**Information supplied**
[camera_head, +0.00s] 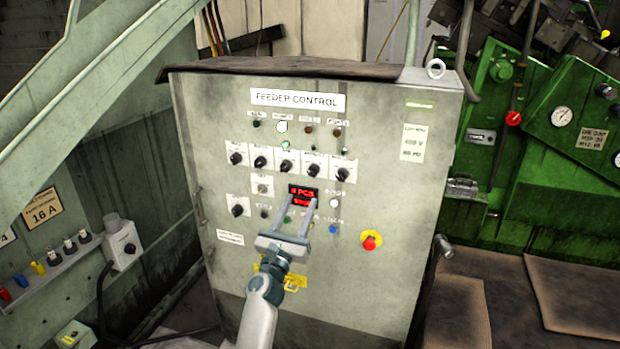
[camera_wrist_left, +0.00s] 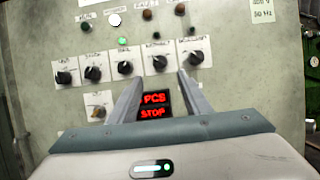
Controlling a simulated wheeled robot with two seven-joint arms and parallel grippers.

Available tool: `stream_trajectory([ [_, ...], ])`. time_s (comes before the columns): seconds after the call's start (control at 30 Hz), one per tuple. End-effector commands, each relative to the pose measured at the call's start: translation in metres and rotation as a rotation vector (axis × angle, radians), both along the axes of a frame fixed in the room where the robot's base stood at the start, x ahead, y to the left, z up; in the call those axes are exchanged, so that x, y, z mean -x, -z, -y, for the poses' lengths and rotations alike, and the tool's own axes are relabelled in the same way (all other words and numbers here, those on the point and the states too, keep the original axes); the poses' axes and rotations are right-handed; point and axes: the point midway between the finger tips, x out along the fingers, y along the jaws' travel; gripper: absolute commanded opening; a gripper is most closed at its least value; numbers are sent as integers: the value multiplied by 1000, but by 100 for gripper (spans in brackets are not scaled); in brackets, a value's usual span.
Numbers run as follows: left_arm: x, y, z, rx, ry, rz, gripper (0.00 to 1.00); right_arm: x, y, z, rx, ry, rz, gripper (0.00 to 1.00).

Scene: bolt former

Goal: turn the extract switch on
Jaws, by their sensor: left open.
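The grey feeder control cabinet (camera_head: 400,230) fills the middle of the head view. A row of black rotary switches on white plates crosses its face; the rightmost switch (camera_head: 342,174) also shows in the left wrist view (camera_wrist_left: 196,57). Their small labels are too blurred to tell which one is the extract switch. My left gripper (camera_head: 298,201) is open and empty, its fingers pointing at the panel below the row, around the red display. In the left wrist view its fingers (camera_wrist_left: 159,78) flank the display reading "PCS STOP". My right gripper is not in view.
A red emergency button on yellow (camera_head: 371,241) sits to the right of my gripper. Another black knob (camera_head: 238,210) lies to the left. A green lamp (camera_wrist_left: 122,41) glows above the row. A pale sloping beam (camera_head: 110,70) stands at the left and a green machine (camera_head: 560,180) at the right.

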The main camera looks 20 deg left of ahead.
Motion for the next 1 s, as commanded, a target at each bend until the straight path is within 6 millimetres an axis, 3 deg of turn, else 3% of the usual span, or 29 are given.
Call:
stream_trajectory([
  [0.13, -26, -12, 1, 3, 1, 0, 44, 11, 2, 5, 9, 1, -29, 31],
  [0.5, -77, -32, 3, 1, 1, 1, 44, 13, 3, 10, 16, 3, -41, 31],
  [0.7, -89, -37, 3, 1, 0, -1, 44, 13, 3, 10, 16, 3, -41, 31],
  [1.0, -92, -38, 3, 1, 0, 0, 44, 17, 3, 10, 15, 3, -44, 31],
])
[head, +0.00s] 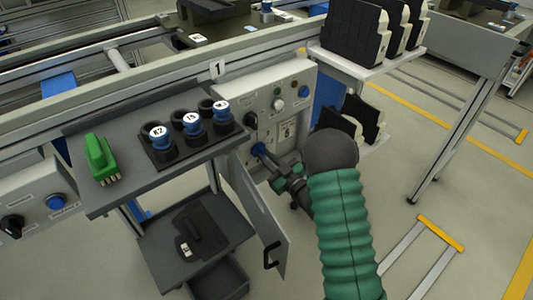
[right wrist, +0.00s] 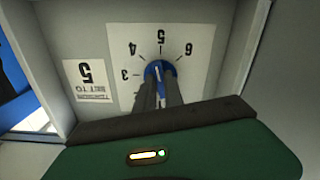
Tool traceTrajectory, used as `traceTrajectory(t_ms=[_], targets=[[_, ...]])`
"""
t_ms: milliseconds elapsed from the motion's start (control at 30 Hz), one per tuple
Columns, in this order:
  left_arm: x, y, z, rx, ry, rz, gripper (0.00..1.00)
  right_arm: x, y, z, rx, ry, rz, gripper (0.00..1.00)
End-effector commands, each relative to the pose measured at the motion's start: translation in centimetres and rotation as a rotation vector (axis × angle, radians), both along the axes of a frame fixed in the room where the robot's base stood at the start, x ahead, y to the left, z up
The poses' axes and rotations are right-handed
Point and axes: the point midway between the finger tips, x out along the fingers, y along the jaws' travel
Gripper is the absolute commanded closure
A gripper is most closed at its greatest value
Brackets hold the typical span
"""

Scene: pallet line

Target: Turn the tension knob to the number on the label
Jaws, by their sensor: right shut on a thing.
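The blue tension knob (right wrist: 160,71) sits in a white dial plate (right wrist: 197,75) with numbers 3 to 6 visible around it. A white line on the knob points up toward about the 5; the fingers hide the lower dial. The white label (right wrist: 91,82) beside the dial shows a 5 with small text, upside down in the right wrist view. My right gripper (right wrist: 160,90) is shut on the knob. In the head view my right gripper (head: 268,160) reaches the knob low on the grey panel (head: 272,92). My left gripper is not in view.
An open cabinet door (head: 258,215) hangs close to my right arm. Black parts stand on a rack (head: 375,65) at right.

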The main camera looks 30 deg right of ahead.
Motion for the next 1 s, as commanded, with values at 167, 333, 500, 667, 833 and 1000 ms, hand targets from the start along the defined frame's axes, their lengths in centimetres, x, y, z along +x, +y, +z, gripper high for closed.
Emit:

**Written exercise**
Transcribe every entry word for word, but skip the pictures.

**Response to this task**
[camera_head, +0.00s] 
[camera_wrist_left, +0.00s] 
Controlling a simulated wheeled robot with two seven-joint arms and parallel grippers.

Available tool: `stream_trajectory([ [_, ...], ])`. time_s (comes before the columns): seconds after the call's start (control at 30 Hz), one per tuple. End-effector commands, each relative to the pose measured at the call's start: translation in metres and rotation as a rotation vector (axis × angle, radians), both along the axes of a frame fixed in the room where the robot's base stood at the start, x ahead, y to the left, z up; in the call those axes are exchanged, so that x, y, z mean -x, -z, -y, for the poses' lengths and rotations alike, and the tool's own axes are relabelled in the same way (all other words and numbers here, those on the point and the states too, keep the original axes); the poses' axes and rotations are right-handed; point and axes: the point midway between the finger tips, x out along the fingers, y along the jaws' travel; gripper: absolute commanded opening; a gripper is most closed at its least value; numbers are sent as integers: the value multiplied by 1000, but by 100 for gripper (spans in brackets are not scaled); in brackets, a value's usual span.
Numbers run as follows: left_arm: x, y, z, rx, ry, rz, gripper (0.00 to 1.00); right_arm: x, y, z, rx, ry, rz, gripper (0.00 to 1.00).

Scene: bolt former

Goal: turn the extract switch on
Jaws, by their sensor: left open.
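The grey feeder control cabinet (camera_head: 400,230) fills the middle of the head view. A row of black rotary switches on white plates crosses its face; the rightmost switch (camera_head: 342,174) also shows in the left wrist view (camera_wrist_left: 196,57). Their small labels are too blurred to tell which one is the extract switch. My left gripper (camera_head: 298,201) is open and empty, its fingers pointing at the panel below the row, around the red display. In the left wrist view its fingers (camera_wrist_left: 159,78) flank the display reading "PCS STOP". My right gripper is not in view.
A red emergency button on yellow (camera_head: 371,241) sits to the right of my gripper. Another black knob (camera_head: 238,210) lies to the left. A green lamp (camera_wrist_left: 122,41) glows above the row. A pale sloping beam (camera_head: 110,70) stands at the left and a green machine (camera_head: 560,180) at the right.

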The main camera looks 20 deg left of ahead.
Motion for the next 1 s, as commanded, a target at each bend until the straight path is within 6 millimetres an axis, 3 deg of turn, else 3% of the usual span, or 29 are given.
Call:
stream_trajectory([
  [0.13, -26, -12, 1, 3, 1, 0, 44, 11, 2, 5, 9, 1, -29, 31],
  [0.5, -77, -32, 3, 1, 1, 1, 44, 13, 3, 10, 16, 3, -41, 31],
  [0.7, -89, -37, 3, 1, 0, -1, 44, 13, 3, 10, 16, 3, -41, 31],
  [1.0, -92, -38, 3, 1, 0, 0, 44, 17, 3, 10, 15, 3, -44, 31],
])
[head, +0.00s] 
[right wrist, +0.00s] 
Tool traceTrajectory, used as `traceTrajectory(t_ms=[_], targets=[[_, ...]])`
"""
t_ms: milliseconds elapsed from the motion's start (control at 30 Hz), one per tuple
Columns, in this order:
  left_arm: x, y, z, rx, ry, rz, gripper (0.00..1.00)
  right_arm: x, y, z, rx, ry, rz, gripper (0.00..1.00)
End-effector commands, each relative to the pose measured at the motion's start: translation in centimetres and rotation as a rotation vector (axis × angle, radians), both along the axes of a frame fixed in the room where the robot's base stood at the start, x ahead, y to the left, z up
The poses' axes and rotations are right-handed
Point and axes: the point midway between the finger tips, x out along the fingers, y along the jaws' travel
Gripper is the absolute commanded closure
A gripper is most closed at its greatest value
Brackets hold the typical span
"""

Scene: pallet line

Target: Turn the tension knob to the number on the label
Jaws, by their sensor: right shut on a thing.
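The blue tension knob (right wrist: 160,71) sits in a white dial plate (right wrist: 197,75) with numbers 3 to 6 visible around it. A white line on the knob points up toward about the 5; the fingers hide the lower dial. The white label (right wrist: 91,82) beside the dial shows a 5 with small text, upside down in the right wrist view. My right gripper (right wrist: 160,90) is shut on the knob. In the head view my right gripper (head: 268,160) reaches the knob low on the grey panel (head: 272,92). My left gripper is not in view.
An open cabinet door (head: 258,215) hangs close to my right arm. Black parts stand on a rack (head: 375,65) at right.

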The main camera looks 30 deg right of ahead.
Motion for the next 1 s, as commanded, with values at 167, 333, 500, 667, 833 and 1000 ms, hand targets from the start along the defined frame's axes, their lengths in centimetres, x, y, z along +x, +y, +z, gripper high for closed.
Emit:

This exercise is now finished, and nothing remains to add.